5 Results and Discussions

We compare the different machine learning algorithms for phishing website detection using a publicly available dataset available at UCI Machine Learning Repository collected by organizations Phish Tank, MillerSmiles, and Google [13]. The dataset consists of a total of 11,055 entries of phishy and non-phishy website features; out of which 4898 are non-phishy, and the rest are phishy websites. There are total 30 features of each website, which is used for classification purpose. Some of them are IP address, URL length, right click, etc., which are discussed in Sect. 3.

We have used Windows 8 operating system and Weka tool to train and compare the accuracy of machine learning algorithms like multilayer perceptron, support vector machine, decision tree, logic model tree, random forest, and k-nearest neighbor machine learning algorithm for phishing website detection.
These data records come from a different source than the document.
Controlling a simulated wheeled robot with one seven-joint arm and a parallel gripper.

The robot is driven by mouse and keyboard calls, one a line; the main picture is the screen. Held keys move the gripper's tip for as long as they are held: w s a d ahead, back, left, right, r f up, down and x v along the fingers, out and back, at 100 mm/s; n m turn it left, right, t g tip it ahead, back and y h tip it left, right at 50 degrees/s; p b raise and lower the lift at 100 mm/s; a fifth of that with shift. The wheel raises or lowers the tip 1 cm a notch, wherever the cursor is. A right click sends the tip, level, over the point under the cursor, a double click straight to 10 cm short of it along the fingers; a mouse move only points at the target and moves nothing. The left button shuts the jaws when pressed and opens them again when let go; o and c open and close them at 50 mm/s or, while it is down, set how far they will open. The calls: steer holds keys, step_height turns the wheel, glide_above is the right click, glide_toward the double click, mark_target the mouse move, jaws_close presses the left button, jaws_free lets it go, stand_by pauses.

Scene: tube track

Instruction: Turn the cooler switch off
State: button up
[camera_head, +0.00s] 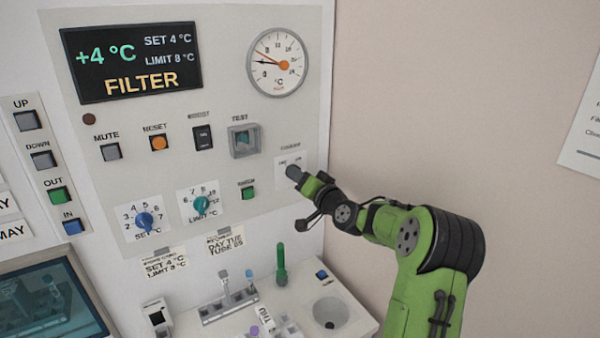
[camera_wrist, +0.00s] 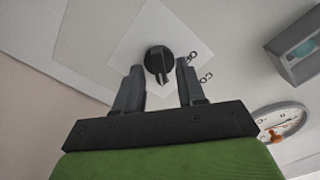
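The cooler switch is a round black knob (camera_wrist: 159,60) with a raised bar, on a white label plate (camera_head: 286,159) at the right of the panel. In the wrist view the lettering beside the knob is partly cut off and hard to read. My gripper (camera_head: 299,177) reaches the plate from the lower right and hides the knob in the head view. In the wrist view its two dark fingers are apart, one on each side of the knob's lower part. I cannot tell whether they touch it.
A framed test switch (camera_head: 244,140) and a round dial gauge (camera_head: 278,62) are left of and above the plate. A small green button (camera_head: 248,192) and two knobs sit lower left. Below, a bench (camera_head: 345,298) holds tubes and a rack.

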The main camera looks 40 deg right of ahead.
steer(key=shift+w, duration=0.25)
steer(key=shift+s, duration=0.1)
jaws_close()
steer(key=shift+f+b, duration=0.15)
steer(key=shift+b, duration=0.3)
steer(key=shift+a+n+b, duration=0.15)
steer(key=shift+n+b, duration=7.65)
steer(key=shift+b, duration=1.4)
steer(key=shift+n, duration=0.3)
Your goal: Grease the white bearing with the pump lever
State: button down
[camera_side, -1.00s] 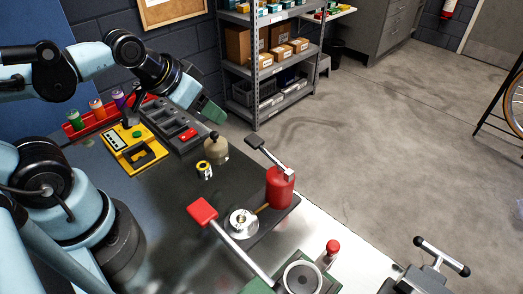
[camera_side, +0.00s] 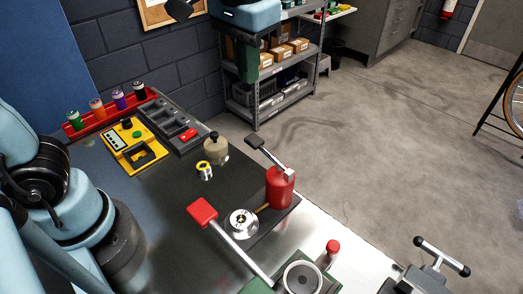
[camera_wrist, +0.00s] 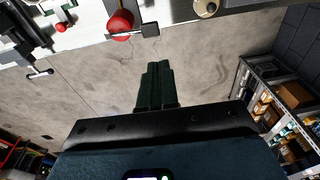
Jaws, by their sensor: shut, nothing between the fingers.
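The white bearing (camera_side: 241,223) lies on the dark bench mat, a round pale disc with a hub. A red grease pump (camera_side: 280,188) stands beside it at the mat's edge, with a yellowish spout pointing at the bearing. Its pump lever (camera_side: 262,147) slants up to the left and ends in a dark pad. The pump also shows at the top of the wrist view (camera_wrist: 120,24), with the dark lever pad (camera_wrist: 150,30) beside it. My gripper (camera_side: 247,78) is high at the top, clear of the pump and lever. In the wrist view its green fingers (camera_wrist: 153,68) are together and empty.
A beige pot (camera_side: 216,150) and a small yellow-banded can (camera_side: 204,171) stand left of the lever. A red-padded lever (camera_side: 203,211) rises above the green device at the front. A yellow tester (camera_side: 133,147) and red rack (camera_side: 108,108) sit farther back. Shelving (camera_side: 265,95) stands behind.

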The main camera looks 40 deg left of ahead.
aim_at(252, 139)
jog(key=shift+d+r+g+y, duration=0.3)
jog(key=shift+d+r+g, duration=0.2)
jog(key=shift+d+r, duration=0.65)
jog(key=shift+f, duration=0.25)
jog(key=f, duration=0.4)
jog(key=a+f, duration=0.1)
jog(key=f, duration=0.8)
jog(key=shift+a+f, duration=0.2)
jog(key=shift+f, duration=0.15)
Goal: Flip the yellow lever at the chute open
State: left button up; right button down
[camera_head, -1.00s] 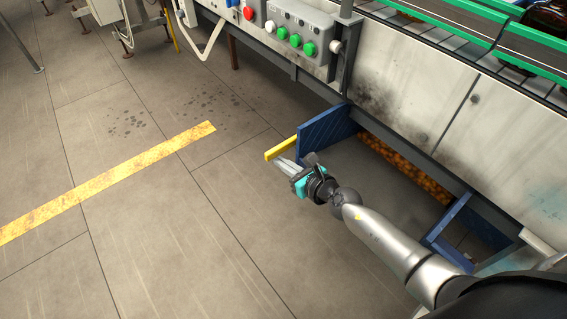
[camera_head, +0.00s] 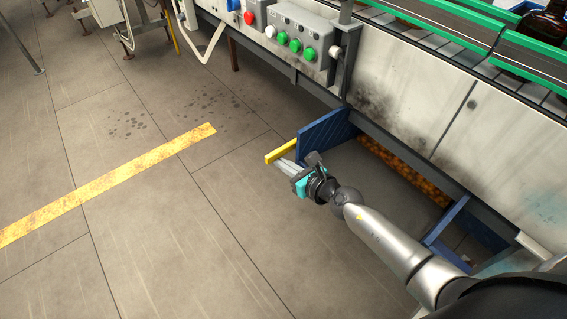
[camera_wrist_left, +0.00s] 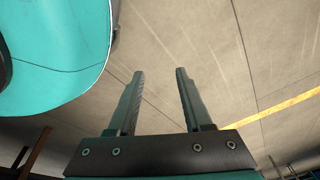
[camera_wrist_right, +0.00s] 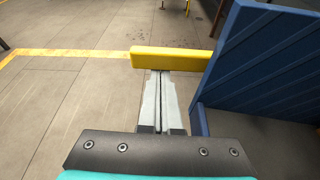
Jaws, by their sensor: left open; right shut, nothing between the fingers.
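The yellow lever (camera_head: 281,151) is a short bar at the left end of the blue chute wall (camera_head: 326,131) in the head view. It also shows in the right wrist view (camera_wrist_right: 172,58), lying across the picture just past my fingertips. My right gripper (camera_head: 284,164) is shut and empty, its fingertips right at the lever; in the right wrist view the tips (camera_wrist_right: 160,74) meet the lever's lower edge, and I cannot tell if they touch. My left gripper (camera_wrist_left: 160,72) is open and empty over the floor, seen only in the left wrist view.
The grey chute floor (camera_head: 365,175) lies right of the blue wall, with a second blue wall (camera_head: 446,226) at its far right. A control box (camera_head: 296,37) with buttons is on the machine above. The floor at left, with a yellow stripe (camera_head: 110,182), is clear.

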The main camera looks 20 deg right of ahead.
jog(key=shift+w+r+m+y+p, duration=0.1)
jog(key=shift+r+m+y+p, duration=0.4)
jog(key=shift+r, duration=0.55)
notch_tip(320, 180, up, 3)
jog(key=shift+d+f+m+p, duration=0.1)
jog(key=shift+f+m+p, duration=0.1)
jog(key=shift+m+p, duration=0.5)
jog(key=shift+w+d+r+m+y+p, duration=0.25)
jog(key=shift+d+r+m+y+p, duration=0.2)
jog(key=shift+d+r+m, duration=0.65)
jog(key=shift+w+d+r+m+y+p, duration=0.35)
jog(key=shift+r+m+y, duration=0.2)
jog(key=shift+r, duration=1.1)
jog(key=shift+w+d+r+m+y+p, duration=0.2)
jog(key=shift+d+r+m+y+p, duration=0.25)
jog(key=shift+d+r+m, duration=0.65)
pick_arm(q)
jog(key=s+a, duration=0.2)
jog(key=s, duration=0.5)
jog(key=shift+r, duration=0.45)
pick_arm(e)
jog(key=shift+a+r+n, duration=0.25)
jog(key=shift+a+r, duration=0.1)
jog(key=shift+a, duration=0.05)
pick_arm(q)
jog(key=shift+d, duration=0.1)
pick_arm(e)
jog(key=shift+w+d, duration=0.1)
We used tenfold cross-validation during training to remove the biases. The confusion matrix obtained during the training and validation phase for different machine learning algorithms is shown in Fig. 6. It can be observed from Fig. 6 that random forest has the highest value of true positive while k-nearest neighbor has the highest value of false negative.

Fig. 6
figure 6

Confusion matrix for phishing website detection using different machine learning algorithm

We further compared the accuracy of different machine learning algorithms used for phishing website detection in the proposed approach. The accuracy of different algorithms is shown in Fig. 7. It can be observed from it that the random forest is efficient in terms of accuracy to detect phishing websites. The accuracy of random forest is 97.20%. K-nearest neighbor has an accuracy of 97.2% while logistic model tree and multilayer perceptron both have an accuracy of 96.9%. The decision tree has an accuracy of 95.9% while the support vector machine has the least accuracy of 94%.

Fig. 7
figure 7

Accuracy of various machine learning algorithms for phishing detection

6 Conclusions

Phishing is one of the important challenges for today’s era in cybersecurity. The cases of phishing are growing exponentially and causing many cyber frauds, which result in the loss of money of business organizations or individuals. In this paper, we have proposed a machine learning-based approach to detect phishing websites. We used various website features to train a classifier to detect a phishy website. We used six machine learning like the random forest, multilayer perceptron, naïve Bayes, support vector machine, decision tree, and logistic model tree algorithms to train the classifier. It was found that the random forest is the most efficient algorithm to detect phishing websites while other methods detect phishing websites with less accuracy. A comparison of machine learning methods to detect a phishy website in terms of accuracy is given at last.